PEREKONOMIAN INDONESIA

DPR Bergeming, Pemerintah Siap Ratifikasi 7 PPI Ini

Redaksi DDTCNews | Kamis, 08 November 2018 | 09:54 WIB
DPR Bergeming, Pemerintah Siap Ratifikasi 7 PPI Ini

Menko Perekonomian Darmin Nasution

JAKARTA, DDTCNews – Pemerintah akan meratifikasi tujuh perjanjian perdagangan internasional. Penetapan ratifikasi akan dilakukan melalui Peraturan Presiden.

Berdasarkan informasi dari Kemenko Perekonomian, ketujuh perjanjian perdagangan internasional (PPI) ini secara bertahap disampaikan ke DPR lebih dari 60 hari yang lalu. Keputusan akan merujuk pada Undang-Undang (UU) No.7/2014 tentang Perdagangan.

Berdasarkan ketentuan, jika DPR tidak mengambil keputusan dalam waktu paling lama 60 hari kerja pada masa sidang maka pemerintah dapat memutuskan perlu atau tidaknya persetujuan dari anggota dewan tersebut.

Baca Juga:
Soal Pemeriksaan Pajak di DJP, Darmin Nasution Harapkan Ini

Dalam rapat koordinasi pada Rabu (7/11/2018), Menko Perekonomian Darmin Nasution mengatakan keputusan diambil karena adanya beberapa risiko yang dapat merugikan Indonesia jika ratifikasi 7 PPI itu tidak segara diselesaikan.

“Keputusan ini juga diambil mengingat pentingnya penandatanganan perjanjian-perjanjian tersebut. Saya akan segera lapor pada Presiden dengan membawa draf Perpres yang sudah siap,” ujarnya, seperti dikutip dari laman resmi Kemenko Perekonomian, Kamis (8/11/2018).

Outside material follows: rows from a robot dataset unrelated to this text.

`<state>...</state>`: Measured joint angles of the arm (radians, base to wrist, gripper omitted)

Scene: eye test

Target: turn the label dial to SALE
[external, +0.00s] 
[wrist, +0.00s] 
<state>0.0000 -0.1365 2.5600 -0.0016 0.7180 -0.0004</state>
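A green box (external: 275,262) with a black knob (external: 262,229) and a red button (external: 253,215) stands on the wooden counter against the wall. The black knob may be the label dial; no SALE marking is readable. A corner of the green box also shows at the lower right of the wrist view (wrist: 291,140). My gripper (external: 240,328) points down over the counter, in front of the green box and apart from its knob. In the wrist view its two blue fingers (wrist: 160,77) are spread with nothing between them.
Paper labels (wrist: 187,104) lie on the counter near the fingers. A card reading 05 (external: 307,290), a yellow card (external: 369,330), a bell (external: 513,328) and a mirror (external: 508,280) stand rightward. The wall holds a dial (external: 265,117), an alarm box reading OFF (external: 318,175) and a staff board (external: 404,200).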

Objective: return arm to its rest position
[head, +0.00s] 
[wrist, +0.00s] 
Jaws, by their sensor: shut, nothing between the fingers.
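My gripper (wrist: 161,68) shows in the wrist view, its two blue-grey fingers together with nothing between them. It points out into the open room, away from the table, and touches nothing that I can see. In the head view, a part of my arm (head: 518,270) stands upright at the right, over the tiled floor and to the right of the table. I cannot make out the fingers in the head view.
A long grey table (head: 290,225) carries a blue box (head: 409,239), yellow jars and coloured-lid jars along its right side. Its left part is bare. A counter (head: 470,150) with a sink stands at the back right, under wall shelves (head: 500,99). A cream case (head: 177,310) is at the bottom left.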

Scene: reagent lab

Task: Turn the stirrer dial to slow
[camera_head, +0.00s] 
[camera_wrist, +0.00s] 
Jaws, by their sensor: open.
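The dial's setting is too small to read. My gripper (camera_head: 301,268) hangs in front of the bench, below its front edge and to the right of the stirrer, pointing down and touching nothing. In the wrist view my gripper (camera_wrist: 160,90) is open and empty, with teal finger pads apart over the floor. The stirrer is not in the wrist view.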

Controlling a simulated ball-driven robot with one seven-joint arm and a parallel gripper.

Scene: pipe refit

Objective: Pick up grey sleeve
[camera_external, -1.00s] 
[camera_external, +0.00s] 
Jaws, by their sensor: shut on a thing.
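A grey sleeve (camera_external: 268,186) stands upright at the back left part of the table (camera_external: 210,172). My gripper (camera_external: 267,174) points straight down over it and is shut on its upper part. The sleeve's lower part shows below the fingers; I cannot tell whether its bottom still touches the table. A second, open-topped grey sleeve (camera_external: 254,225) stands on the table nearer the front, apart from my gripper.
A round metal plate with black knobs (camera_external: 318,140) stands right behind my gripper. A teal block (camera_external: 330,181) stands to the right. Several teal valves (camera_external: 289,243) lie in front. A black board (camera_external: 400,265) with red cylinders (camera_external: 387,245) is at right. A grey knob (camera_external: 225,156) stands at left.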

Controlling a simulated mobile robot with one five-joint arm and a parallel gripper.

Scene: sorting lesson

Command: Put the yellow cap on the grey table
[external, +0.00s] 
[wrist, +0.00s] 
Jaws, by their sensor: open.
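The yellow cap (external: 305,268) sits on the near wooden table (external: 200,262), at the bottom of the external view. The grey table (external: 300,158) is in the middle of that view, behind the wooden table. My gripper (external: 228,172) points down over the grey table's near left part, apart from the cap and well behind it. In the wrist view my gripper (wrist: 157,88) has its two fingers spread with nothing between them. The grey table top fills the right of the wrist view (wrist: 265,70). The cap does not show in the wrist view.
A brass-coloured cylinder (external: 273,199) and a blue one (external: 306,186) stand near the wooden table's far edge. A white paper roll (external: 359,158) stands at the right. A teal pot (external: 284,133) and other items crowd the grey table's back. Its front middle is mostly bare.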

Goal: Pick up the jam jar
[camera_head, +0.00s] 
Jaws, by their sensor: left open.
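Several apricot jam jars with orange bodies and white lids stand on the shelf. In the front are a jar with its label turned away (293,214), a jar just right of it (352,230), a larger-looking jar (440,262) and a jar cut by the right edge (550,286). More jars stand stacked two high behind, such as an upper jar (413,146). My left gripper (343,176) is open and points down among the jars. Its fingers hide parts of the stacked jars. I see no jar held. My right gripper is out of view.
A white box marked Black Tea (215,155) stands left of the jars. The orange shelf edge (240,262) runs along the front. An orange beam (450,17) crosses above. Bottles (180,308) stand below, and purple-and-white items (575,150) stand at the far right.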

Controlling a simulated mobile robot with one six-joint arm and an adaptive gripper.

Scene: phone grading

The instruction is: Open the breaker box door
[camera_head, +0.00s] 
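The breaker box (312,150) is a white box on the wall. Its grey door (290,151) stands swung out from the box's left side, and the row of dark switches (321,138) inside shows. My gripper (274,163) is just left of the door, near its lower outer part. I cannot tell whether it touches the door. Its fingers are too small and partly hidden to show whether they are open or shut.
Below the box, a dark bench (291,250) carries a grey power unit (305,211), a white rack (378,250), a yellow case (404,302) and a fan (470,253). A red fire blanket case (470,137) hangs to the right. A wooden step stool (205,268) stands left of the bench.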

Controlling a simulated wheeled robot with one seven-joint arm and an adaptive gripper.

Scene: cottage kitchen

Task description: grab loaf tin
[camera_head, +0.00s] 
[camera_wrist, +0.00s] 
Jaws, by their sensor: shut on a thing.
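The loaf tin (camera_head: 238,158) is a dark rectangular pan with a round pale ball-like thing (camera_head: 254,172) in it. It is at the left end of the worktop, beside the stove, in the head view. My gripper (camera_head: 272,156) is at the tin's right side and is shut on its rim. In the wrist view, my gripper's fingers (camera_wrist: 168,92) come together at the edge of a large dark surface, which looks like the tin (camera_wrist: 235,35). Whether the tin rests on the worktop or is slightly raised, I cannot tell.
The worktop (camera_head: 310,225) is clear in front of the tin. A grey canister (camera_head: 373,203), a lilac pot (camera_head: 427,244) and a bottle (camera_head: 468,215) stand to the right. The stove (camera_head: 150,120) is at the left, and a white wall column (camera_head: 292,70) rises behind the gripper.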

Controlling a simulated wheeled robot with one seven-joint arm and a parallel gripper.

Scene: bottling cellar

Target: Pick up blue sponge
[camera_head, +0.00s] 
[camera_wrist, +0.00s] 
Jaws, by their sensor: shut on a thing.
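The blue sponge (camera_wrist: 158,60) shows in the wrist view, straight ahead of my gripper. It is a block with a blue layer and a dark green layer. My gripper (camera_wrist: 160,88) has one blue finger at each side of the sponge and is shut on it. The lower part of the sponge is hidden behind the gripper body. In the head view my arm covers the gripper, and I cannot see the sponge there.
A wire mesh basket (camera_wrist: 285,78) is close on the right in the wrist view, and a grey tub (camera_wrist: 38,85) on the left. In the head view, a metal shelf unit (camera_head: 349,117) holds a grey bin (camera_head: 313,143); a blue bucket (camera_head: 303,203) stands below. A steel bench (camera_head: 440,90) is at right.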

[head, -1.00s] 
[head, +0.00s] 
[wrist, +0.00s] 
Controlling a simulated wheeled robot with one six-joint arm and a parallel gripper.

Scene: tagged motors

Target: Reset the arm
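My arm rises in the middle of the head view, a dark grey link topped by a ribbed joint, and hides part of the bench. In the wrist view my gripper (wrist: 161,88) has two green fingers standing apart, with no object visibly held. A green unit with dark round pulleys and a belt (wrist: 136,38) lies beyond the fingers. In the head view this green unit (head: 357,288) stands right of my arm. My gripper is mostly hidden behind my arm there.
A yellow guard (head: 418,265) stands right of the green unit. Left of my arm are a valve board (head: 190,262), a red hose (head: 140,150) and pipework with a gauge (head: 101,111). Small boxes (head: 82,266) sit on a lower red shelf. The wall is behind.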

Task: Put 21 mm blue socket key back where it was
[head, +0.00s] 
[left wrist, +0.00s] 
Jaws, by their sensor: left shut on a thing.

Adapun ketujuh PPI yang telah disampaikan kepada DPR adalah:

Baca Juga:
Saran Darmin Nasution, RUU KUP Diubah Jadi RUU Konsolidasi Perpajakan
  1. First Protocol to Amend the AANZFTA Agreement (disampaikan kepada DPR pada 5 Maret 2015).
  2. Agreement on Trade in Services under the Asean-India FTA (AITISA) (disampaikan kepada DPR pada 8 April 2015).
  3. Third Protocol to Amend the Agreement on Trade in Goods under Asean-Korea FTA (AKFTA) (disampaikan kepada DPR pada 2 Maret 2016).
  4. Protocol to Amend the Framework Agreement under Asean-China FTA (ACFTA) (disampaikan kepada DPR pada 2 Maret 2016).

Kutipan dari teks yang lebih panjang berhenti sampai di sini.